DATASET EXTRACT:
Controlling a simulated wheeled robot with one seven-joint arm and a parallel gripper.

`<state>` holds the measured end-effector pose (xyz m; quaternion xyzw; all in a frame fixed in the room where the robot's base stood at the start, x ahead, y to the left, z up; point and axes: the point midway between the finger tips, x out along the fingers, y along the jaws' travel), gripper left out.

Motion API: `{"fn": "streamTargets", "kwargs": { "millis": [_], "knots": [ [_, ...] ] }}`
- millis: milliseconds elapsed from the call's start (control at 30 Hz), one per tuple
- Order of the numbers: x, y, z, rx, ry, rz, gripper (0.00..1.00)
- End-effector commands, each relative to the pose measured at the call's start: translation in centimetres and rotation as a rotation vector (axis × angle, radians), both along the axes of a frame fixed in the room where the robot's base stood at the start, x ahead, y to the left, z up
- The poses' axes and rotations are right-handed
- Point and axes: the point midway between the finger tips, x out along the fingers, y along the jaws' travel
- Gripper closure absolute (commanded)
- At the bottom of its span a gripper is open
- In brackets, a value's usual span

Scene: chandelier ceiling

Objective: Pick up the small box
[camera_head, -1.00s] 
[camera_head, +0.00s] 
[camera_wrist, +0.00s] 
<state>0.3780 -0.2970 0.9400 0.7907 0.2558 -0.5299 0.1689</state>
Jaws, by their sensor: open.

TO BE DONE: Find each line holding the string "call" and copy it out.

EXERCISE SOLUTION:
- millis: milliseconds elapsed from the call's start (control at 30 Hz), one per tuple
- End-effector commands, each relative to the pose measured at the call's start: translation in centimetres and rotation as a rotation vector (axis × angle, radians), both along the axes of a frame fixed in the room where the robot's base stood at the start, x ahead, y to the left, z up

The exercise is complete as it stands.